* Start *
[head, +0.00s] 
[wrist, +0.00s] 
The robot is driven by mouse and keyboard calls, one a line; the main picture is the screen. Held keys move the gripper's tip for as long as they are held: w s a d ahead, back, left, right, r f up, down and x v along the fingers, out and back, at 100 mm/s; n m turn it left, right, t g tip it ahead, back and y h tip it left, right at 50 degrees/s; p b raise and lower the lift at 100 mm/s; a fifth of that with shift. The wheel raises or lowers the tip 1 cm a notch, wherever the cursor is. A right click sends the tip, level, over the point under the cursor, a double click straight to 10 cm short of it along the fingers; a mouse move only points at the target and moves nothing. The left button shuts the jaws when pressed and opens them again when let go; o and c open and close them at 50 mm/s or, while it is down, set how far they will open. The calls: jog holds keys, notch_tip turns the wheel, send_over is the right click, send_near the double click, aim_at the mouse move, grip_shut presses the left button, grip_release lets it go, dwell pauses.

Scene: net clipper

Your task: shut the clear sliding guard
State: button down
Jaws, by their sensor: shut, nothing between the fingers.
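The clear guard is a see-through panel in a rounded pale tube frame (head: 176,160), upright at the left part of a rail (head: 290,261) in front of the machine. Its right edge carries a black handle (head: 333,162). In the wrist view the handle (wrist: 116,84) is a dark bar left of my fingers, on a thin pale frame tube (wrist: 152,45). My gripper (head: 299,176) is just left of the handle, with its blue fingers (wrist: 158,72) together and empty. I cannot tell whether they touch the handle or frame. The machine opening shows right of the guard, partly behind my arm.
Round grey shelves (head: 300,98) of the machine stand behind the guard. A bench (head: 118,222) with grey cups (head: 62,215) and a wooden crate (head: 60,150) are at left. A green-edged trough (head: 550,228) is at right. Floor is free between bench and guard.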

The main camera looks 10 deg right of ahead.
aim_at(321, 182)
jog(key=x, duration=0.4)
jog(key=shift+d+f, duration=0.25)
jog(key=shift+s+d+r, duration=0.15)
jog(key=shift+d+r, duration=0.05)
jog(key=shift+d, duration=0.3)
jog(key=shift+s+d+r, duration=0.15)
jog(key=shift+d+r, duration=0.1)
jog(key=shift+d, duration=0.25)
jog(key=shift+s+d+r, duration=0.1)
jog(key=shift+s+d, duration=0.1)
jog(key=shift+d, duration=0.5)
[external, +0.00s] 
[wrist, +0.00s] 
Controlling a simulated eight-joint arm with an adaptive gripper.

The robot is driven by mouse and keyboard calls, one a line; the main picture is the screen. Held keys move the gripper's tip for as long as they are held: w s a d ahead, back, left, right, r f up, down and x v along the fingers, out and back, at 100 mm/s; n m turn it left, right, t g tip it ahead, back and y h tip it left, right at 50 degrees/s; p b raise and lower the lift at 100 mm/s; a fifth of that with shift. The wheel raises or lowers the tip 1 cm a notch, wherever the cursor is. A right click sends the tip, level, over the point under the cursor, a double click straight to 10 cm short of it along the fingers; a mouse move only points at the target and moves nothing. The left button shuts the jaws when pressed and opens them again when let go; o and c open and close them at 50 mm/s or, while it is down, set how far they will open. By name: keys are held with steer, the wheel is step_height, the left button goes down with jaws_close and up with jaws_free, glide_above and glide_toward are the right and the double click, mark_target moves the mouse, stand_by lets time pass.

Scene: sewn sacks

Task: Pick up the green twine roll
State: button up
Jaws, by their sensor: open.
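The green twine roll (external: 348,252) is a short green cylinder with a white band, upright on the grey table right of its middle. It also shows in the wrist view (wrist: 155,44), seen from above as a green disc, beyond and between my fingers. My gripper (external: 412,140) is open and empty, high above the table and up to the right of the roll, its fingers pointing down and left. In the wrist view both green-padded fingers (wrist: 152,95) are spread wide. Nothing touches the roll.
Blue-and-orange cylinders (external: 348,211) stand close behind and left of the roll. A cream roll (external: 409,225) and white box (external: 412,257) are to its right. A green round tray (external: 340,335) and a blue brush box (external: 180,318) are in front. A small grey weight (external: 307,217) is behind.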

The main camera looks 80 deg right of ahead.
* End *
What to do: Output each record exactly, leaving nothing out.

Response to the exercise:
[head, +0.00s] 
[wrist, +0.00s] 
The robot is driven by mouse and keyboard calls, one a line; the main picture is the screen. Held keys move the gripper's tip for as long as they are held: w s a d ahead, back, left, right, r f up, down and x v along the fingers, out and back, at 100 mm/s; n m turn it left, right, t g tip it ahead, back and y h tip it left, right at 50 degrees/s; p b raise and lower the lift at 100 mm/s; a fifth of that with shift. The wheel raises or lowers the tip 1 cm a notch, wherever the cursor is. A right click sends the tip, level, over the point under the cursor, a double click straight to 10 cm short of it along the fingers; a mouse move only points at the target and moves nothing. The left button shuts the jaws when pressed and opens them again when let go; o and c open and close them at 50 mm/s or, while it is down, set how far they will open. The calls: jog holds keys, notch_tip turns the wheel, send_over is the right click, send_near the double click, aim_at the mouse move, grip_shut presses the left button, grip_release lets it go, dwell pauses.

Scene: net clipper

Your task: shut the clear sliding guard
State: button down
Jaws, by their sensor: shut, nothing between the fingers.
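The clear guard is a see-through panel in a rounded pale tube frame (head: 176,160), upright at the left part of a rail (head: 290,261) in front of the machine. Its right edge carries a black handle (head: 333,162). In the wrist view the handle (wrist: 116,84) is a dark bar left of my fingers, on a thin pale frame tube (wrist: 152,45). My gripper (head: 299,176) is just left of the handle, with its blue fingers (wrist: 158,72) together and empty. I cannot tell whether they touch the handle or frame. The machine opening shows right of the guard, partly behind my arm.
Round grey shelves (head: 300,98) of the machine stand behind the guard. A bench (head: 118,222) with grey cups (head: 62,215) and a wooden crate (head: 60,150) are at left. A green-edged trough (head: 550,228) is at right. Floor is free between bench and guard.

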The main camera looks 10 deg right of ahead.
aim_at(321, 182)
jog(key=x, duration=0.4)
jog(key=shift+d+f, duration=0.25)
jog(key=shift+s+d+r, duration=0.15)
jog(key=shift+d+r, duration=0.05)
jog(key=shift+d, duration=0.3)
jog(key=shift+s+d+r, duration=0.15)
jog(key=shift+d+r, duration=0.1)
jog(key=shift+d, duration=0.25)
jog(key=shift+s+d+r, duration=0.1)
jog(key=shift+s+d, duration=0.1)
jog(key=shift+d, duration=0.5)
[external, +0.00s] 
[wrist, +0.00s] 
Controlling a simulated eight-joint arm with an adaptive gripper.

The robot is driven by mouse and keyboard calls, one a line; the main picture is the screen. Held keys move the gripper's tip for as long as they are held: w s a d ahead, back, left, right, r f up, down and x v along the fingers, out and back, at 100 mm/s; n m turn it left, right, t g tip it ahead, back and y h tip it left, right at 50 degrees/s; p b raise and lower the lift at 100 mm/s; a fifth of that with shift. The wheel raises or lowers the tip 1 cm a notch, wherever the cursor is. A right click sends the tip, level, over the point under the cursor, a double click straight to 10 cm short of it along the fingers; a mouse move only points at the target and moves nothing. The left button shuts the jaws when pressed and opens them again when let go; o and c open and close them at 50 mm/s or, while it is down, set how far they will open. By name: keys are held with steer, the wheel is step_height, the left button goes down with jaws_close and up with jaws_free, glide_above and glide_toward are the right and the double click, mark_target moves the mouse, stand_by lets time pass.

Scene: sewn sacks

Task: Pick up the green twine roll
State: button up
Jaws, by their sensor: open.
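The green twine roll (external: 348,252) is a short green cylinder with a white band, upright on the grey table right of its middle. It also shows in the wrist view (wrist: 155,44), seen from above as a green disc, beyond and between my fingers. My gripper (external: 412,140) is open and empty, high above the table and up to the right of the roll, its fingers pointing down and left. In the wrist view both green-padded fingers (wrist: 152,95) are spread wide. Nothing touches the roll.
Blue-and-orange cylinders (external: 348,211) stand close behind and left of the roll. A cream roll (external: 409,225) and white box (external: 412,257) are to its right. A green round tray (external: 340,335) and a blue brush box (external: 180,318) are in front. A small grey weight (external: 307,217) is behind.

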The main camera looks 80 deg right of ahead.

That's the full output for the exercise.